Tempers flared earlier this month when the Knesset Constitution Law and Justice Committee approved a highly controversial bill that would allow rural villages in Israel to become 'gated communities', legally entitled to restrict admittance to only those people that they say fit in with the socio-cultural character of the community. In conversations, the bill's co-sponsors - Kadima MKs Shai Hermesh and Yisrael Hasson, and committee chair David Rotem of Yisrael Beiteinu - the legislators reveal some of the rationale behind their proposed law, and respond to some of the criticisms directed at it from left-wing MKs and civil liberties advocates.
Kadima MK Shai Hermesh characterizes life in a small community far from the center of the country as one of hardship. "When people decide to take a decision to move from the centre of Tel Aviv to live far away... they should have some good reasons to take such a decision. It’s not so easy to move 300 kilometers from Tel Aviv, to live in a isolated small community, not having any real services, cinemas, theaters, concert halls, malls."
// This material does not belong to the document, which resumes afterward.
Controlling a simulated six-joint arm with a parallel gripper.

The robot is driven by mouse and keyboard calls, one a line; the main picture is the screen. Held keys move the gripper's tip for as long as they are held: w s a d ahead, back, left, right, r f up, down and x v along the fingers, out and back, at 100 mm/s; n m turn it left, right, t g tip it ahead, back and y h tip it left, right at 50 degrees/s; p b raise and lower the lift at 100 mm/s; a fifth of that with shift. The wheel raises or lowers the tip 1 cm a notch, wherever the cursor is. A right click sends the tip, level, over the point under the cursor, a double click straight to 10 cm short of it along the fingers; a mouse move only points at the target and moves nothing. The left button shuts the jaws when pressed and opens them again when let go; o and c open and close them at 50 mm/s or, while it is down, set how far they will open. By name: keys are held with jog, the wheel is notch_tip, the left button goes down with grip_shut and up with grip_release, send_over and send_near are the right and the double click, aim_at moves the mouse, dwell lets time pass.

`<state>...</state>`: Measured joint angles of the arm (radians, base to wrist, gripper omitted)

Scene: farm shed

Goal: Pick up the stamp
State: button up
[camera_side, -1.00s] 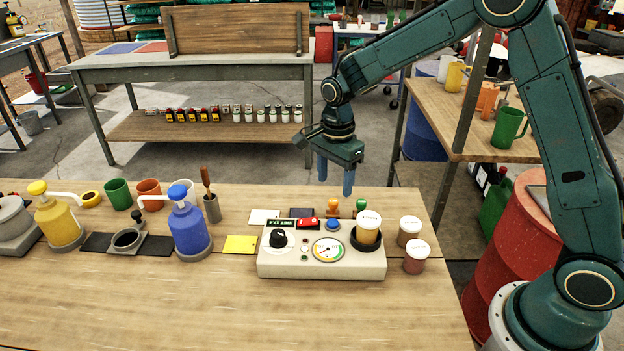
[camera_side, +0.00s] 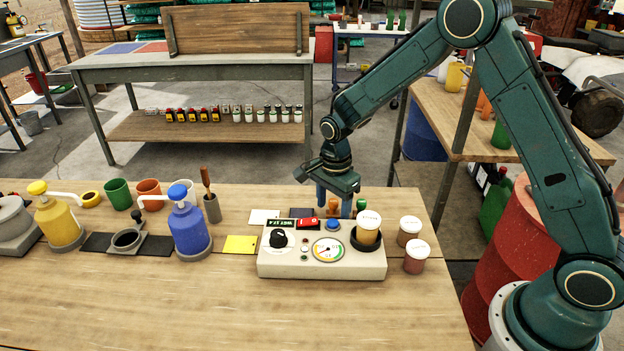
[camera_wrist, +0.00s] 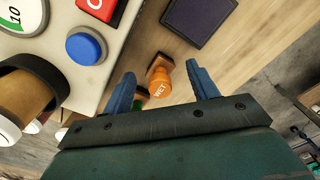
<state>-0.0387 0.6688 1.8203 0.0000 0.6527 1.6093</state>
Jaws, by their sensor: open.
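An orange stamp (camera_side: 333,203) stands on the bench behind the beige control box. In the wrist view the orange stamp (camera_wrist: 160,80) shows its round top lettered "WET". My gripper (camera_side: 334,199) is open and points down at it. In the wrist view my gripper (camera_wrist: 161,82) has one blue finger on each side of the stamp, with gaps between. A green-topped stamp (camera_side: 361,205) stands close to the right, partly behind a finger. A dark stamp pad (camera_side: 301,212) lies to the left; it also shows in the wrist view (camera_wrist: 198,20).
The control box (camera_side: 320,264) with a blue button (camera_wrist: 86,47) and a lidded jar (camera_side: 368,228) stands just in front of the stamps. Two more jars (camera_side: 410,231) (camera_side: 416,257) stand at right. A yellow card (camera_side: 240,245) lies left of the box. The front bench is clear.

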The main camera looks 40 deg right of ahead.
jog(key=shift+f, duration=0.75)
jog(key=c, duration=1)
Certainly, city living has its perks and pluses: access to employment opportunities, cultural activities, romantic liaisons. But there are also many advantages to having a house in the country: less noise and air pollution, excellent access to open spaces, and a safer place to raise children. But Hermesh would like to see that list of attributes include demographic homogeneity, which he considers to be a virtue.
Hermesh says that the primary purposes of the law are to maintain the status quo that has existed since 1948, and to prevent would-be applicants from appealing to the High Court to enforce the country's non-discrimination laws, which would "undermine the unified homogeneity of these small communities," in his words.
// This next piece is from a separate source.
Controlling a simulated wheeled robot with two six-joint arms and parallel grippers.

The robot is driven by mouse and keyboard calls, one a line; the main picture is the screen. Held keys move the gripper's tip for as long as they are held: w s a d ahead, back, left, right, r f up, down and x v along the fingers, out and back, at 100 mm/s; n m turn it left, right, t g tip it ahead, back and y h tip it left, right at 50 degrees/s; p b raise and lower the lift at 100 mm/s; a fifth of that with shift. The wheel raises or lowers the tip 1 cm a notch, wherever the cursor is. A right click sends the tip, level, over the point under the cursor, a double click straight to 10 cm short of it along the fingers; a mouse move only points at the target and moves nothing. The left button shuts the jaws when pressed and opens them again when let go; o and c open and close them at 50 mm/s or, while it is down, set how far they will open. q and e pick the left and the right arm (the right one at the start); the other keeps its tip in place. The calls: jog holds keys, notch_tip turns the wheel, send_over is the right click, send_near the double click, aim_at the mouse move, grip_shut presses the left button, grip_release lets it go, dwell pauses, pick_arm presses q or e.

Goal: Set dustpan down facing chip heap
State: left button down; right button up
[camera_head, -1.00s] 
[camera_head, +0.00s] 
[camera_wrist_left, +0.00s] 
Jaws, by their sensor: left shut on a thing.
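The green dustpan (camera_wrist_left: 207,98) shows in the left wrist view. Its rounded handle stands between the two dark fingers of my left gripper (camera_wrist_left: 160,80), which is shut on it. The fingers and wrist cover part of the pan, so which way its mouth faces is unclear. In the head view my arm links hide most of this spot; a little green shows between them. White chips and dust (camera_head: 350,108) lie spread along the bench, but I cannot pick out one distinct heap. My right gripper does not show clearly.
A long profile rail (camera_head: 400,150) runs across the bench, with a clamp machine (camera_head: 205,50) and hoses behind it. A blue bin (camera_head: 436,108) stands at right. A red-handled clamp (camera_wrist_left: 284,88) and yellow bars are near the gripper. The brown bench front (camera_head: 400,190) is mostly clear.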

"To live in a small community means that the group should have a kind of common culture, they should be able to find a common language. If someone decides to join the community, they should accept the culture and the atmosphere and the values, in addition to what is expected from a regular citizen in Tel Aviv.
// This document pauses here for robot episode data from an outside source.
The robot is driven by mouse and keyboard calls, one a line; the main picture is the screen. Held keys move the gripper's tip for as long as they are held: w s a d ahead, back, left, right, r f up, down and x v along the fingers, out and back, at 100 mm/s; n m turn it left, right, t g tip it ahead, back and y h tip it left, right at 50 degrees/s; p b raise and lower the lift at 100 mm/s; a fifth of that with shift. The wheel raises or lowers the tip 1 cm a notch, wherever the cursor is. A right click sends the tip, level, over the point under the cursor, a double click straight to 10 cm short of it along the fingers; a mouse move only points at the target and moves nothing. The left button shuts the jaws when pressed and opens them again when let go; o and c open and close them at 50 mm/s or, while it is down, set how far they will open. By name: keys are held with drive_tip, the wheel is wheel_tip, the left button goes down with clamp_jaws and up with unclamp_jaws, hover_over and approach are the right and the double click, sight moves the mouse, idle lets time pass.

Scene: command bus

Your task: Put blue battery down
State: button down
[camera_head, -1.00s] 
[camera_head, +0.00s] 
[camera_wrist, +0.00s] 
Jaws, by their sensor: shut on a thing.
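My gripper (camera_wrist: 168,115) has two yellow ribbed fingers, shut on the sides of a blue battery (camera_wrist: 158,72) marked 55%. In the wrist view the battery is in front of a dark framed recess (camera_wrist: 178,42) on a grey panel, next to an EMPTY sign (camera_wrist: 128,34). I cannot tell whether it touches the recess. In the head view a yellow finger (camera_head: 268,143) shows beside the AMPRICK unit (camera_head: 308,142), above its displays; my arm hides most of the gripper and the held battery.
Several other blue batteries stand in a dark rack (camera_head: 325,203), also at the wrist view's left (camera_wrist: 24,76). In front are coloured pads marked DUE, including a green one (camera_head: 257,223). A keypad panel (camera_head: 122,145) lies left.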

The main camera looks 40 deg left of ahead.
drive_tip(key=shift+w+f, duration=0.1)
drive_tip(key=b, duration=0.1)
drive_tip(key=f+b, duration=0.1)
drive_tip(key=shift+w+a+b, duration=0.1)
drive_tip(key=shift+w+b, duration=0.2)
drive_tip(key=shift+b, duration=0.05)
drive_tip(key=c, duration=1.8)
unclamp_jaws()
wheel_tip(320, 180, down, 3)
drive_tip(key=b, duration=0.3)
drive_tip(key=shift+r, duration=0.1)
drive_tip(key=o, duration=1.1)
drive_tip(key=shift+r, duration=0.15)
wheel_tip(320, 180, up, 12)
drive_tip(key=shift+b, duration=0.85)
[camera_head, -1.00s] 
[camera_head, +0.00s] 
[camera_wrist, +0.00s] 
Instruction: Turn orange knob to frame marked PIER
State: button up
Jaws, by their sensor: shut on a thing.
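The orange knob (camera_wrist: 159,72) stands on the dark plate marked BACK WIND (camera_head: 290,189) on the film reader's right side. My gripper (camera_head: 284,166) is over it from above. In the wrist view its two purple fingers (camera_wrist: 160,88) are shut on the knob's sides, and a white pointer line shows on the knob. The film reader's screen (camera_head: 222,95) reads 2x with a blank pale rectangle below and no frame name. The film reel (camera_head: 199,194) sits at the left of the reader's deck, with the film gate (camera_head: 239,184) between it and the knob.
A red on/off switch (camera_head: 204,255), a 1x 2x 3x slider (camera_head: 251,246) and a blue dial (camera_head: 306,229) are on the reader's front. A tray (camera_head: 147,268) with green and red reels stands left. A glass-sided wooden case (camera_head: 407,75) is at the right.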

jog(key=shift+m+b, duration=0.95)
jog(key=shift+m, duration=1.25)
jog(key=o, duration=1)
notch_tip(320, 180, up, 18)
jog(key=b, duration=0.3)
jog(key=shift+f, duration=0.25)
“So Tel Aviv can accept all kinds of people, a very wide range of citizens, but in a small community it could cause a lot of trouble... It's about, can you live quietly, peacefully with your neighbors? Or do you disturb them?"
Hermesh claims that this demographic homogeneity serves as a social lubricant. "You share with your neighbor much more than you share when you're living on the 20th floor of an apartment building in Tel Aviv, where you just meet in the corridor, and say shalom, or maybe you don't even say shalom. Here you are engaged with [your neighbors] in a much wider set of interactions."
Bill co-sponsor and fellow Kadima MK Yisrael Hasson agrees with this sentiment. "These small communities that are far from the center of the country, they are on the periphery, where people's dependence on one another is much greater, where the quality of life is dependent on the social make-up of the population."
The bill's third co-sponsor, Yisrael Beiteinu MK David Rotem, believes that demographic homogeneity is more than a privilege, but a guaranteed right.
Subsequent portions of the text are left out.